GIVEN RECORDS ▸
▼▼▼
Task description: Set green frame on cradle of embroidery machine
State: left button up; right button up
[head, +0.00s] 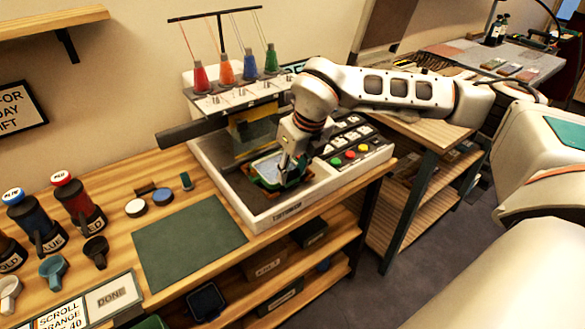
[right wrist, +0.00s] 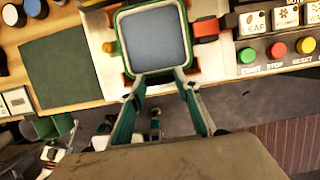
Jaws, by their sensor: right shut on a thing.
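The green frame (head: 268,168) holds pale blue-grey cloth and is in the bed of the embroidery machine (head: 283,215), below the needle area. In the right wrist view the green frame (right wrist: 155,40) lies over the pale machine bed, with a red block at its right and orange pieces near its edges. My right gripper (head: 287,166) reaches down from the right. In the right wrist view my right gripper (right wrist: 163,77) is shut on the frame's near edge. The cradle is largely hidden by frame and arm; I cannot tell whether the frame rests in it.
Thread cones (head: 225,71) stand above the machine. Red, yellow and green buttons (head: 350,154) sit on its right panel. A dark green mat (head: 189,241) lies clear on the table. Labelled bottles (head: 78,203) and small cups stand at the left. A second table stands to the right.

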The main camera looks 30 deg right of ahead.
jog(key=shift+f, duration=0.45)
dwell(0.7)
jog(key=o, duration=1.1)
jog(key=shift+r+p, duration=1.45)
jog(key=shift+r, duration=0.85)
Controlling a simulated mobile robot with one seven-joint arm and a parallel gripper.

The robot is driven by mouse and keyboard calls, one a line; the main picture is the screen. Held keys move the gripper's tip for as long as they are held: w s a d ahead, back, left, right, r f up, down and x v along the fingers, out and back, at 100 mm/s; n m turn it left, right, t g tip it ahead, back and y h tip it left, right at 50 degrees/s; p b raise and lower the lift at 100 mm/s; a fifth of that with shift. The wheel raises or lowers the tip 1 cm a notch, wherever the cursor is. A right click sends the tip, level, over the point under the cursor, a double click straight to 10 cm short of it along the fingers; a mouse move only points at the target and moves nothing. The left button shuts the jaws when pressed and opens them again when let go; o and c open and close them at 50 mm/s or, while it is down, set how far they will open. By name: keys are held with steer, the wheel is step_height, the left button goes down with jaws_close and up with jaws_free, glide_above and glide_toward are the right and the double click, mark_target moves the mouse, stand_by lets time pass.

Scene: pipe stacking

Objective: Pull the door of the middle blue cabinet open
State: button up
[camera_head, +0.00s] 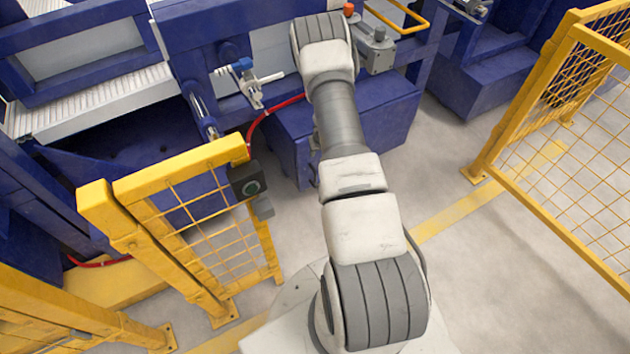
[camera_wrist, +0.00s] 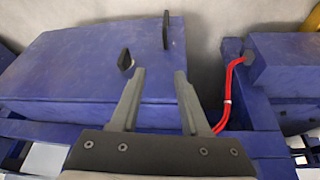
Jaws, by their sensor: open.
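In the wrist view a blue cabinet (camera_wrist: 80,65) with a flat face fills the left and middle. Two small dark handle-like pieces stand out from it, one near its far edge (camera_wrist: 166,30) and one nearer (camera_wrist: 125,60). My gripper (camera_wrist: 158,74) is open, with a gap between its fingers and nothing held. The nearer dark piece shows just beyond the left fingertip; I cannot tell whether they touch. In the head view a blue cabinet (camera_head: 395,125) stands under and beside my arm, which hides part of it. My gripper is hidden there. I see no visible door gap.
A red cable (camera_wrist: 229,85) runs to another blue box (camera_wrist: 285,60) at the right of the wrist view. In the head view yellow mesh fences stand at left (camera_head: 225,240) and right (camera_head: 570,170). The grey floor between them has open room.

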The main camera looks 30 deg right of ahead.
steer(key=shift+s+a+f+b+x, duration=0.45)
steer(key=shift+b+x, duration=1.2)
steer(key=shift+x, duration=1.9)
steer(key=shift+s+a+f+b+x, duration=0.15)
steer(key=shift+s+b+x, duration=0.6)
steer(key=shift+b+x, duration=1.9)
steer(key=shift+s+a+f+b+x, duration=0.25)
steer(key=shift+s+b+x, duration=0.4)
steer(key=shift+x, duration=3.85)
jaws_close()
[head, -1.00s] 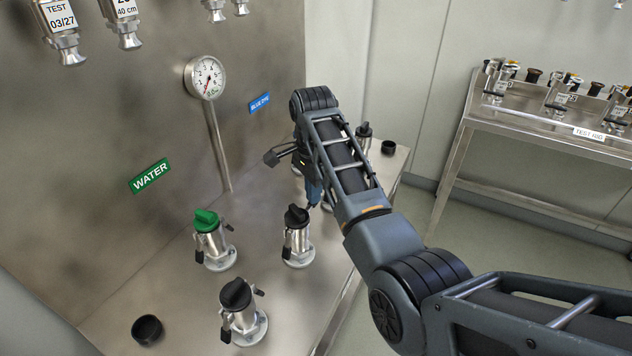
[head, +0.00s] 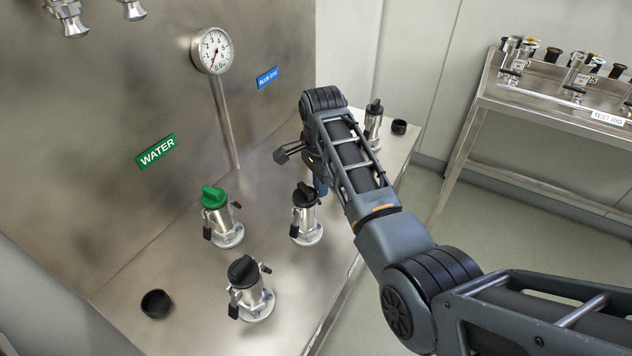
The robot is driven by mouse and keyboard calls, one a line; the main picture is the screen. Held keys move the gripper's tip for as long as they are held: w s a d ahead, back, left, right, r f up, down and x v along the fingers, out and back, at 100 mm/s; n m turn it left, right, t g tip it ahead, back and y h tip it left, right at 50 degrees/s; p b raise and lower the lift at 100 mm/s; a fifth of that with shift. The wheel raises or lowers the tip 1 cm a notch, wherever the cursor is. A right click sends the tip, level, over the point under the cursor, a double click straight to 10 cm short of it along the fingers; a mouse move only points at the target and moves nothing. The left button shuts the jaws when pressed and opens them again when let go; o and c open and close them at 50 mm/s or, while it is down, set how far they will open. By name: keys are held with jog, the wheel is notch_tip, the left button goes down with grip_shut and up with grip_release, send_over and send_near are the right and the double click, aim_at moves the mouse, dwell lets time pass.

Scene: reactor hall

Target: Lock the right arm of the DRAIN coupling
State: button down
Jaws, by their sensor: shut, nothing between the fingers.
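No label reading DRAIN shows, so I cannot tell by name which coupling it is. A black-capped steel coupling (head: 305,217) stands upright on the bench, its left arm hanging down along its side. My gripper (head: 320,187) is shut and empty, just behind and right of that coupling's cap; its tips are small and partly covered, and I cannot tell whether they touch. That coupling's right arm is not clearly visible. A green-capped coupling (head: 221,218) and a front black-capped coupling (head: 250,290) each have the left arm down and the right arm sticking out.
Another black-capped coupling (head: 374,122) stands behind my arm, beside a loose black cap (head: 399,127). A second cap (head: 155,304) lies front left. The steel panel carries a gauge (head: 211,50), a WATER label (head: 156,151) and a blue label (head: 267,78). A test rig table (head: 540,115) stands right.

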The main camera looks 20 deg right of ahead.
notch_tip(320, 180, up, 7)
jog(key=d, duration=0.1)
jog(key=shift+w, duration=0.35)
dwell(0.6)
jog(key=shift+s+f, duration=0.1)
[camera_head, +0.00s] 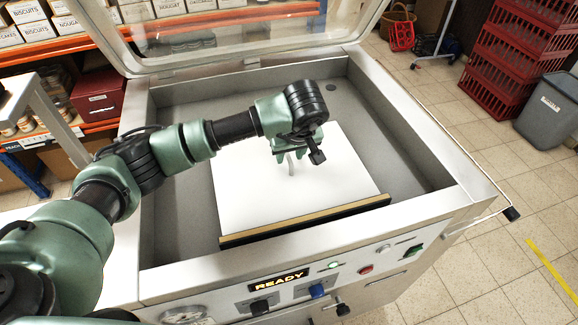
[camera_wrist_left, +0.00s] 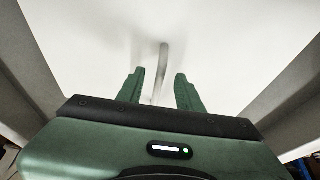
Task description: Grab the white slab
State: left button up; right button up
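The white slab (camera_head: 250,190) lies flat inside the open chamber of a steel machine. A thin pale grey upright handle (camera_head: 291,165) stands on it. My left gripper (camera_head: 284,158) is over the slab, pointing down at the handle. In the left wrist view, my left gripper (camera_wrist_left: 160,84) is open, with one finger on each side of the handle (camera_wrist_left: 162,65) and gaps between. The white slab (camera_wrist_left: 90,40) fills most of that view. How deep the handle sits between the fingers is hard to tell. My right gripper is not in view.
The chamber's steel walls (camera_head: 395,130) surround the slab. A brown and black bar (camera_head: 305,220) runs along its front edge. The clear lid (camera_head: 220,35) stands open behind. A READY display (camera_head: 279,280) is on the front panel. Red crates (camera_head: 515,55) and a grey bin (camera_head: 550,110) stand at the right.

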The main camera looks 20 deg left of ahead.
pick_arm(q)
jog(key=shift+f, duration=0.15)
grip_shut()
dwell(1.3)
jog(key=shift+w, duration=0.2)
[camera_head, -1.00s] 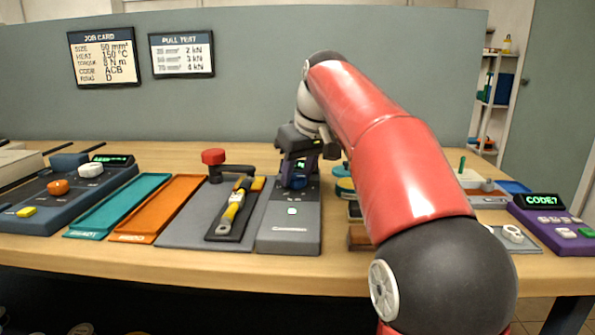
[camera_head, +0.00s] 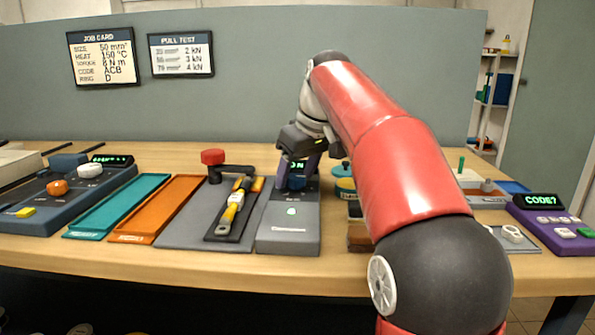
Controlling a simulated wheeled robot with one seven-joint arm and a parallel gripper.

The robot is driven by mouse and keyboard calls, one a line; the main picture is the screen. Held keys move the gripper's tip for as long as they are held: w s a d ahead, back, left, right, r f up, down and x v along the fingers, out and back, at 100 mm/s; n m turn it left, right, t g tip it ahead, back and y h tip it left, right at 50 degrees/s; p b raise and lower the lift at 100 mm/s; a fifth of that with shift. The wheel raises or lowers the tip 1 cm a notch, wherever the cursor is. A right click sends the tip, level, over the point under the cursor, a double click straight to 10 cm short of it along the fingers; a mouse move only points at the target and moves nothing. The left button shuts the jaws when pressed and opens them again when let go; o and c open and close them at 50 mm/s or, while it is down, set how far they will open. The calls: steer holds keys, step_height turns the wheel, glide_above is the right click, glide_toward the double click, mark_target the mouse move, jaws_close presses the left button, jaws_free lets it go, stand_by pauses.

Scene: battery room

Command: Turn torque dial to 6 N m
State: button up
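My gripper (camera_head: 297,174) reaches down over the back of the tester. Its dark purple fingers stand on either side of the display, close to the dial. I cannot tell whether they touch the dial.
A tray with a yellow-handled tool (camera_head: 234,206) and a red-knobbed lever (camera_head: 213,157) stand just left. Orange (camera_head: 158,210) and teal (camera_head: 118,207) trays and a blue console (camera_head: 60,200) lie further left. The job card (camera_head: 102,57) appears to read torque 8 N m.

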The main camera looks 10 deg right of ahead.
▲▲▲
REQUIREMENT ▸ From the data above, show each line that contains "Scene".

EXERCISE OUTPUT ▸
Scene: pipe stacking
Scene: reactor hall
Scene: battery room

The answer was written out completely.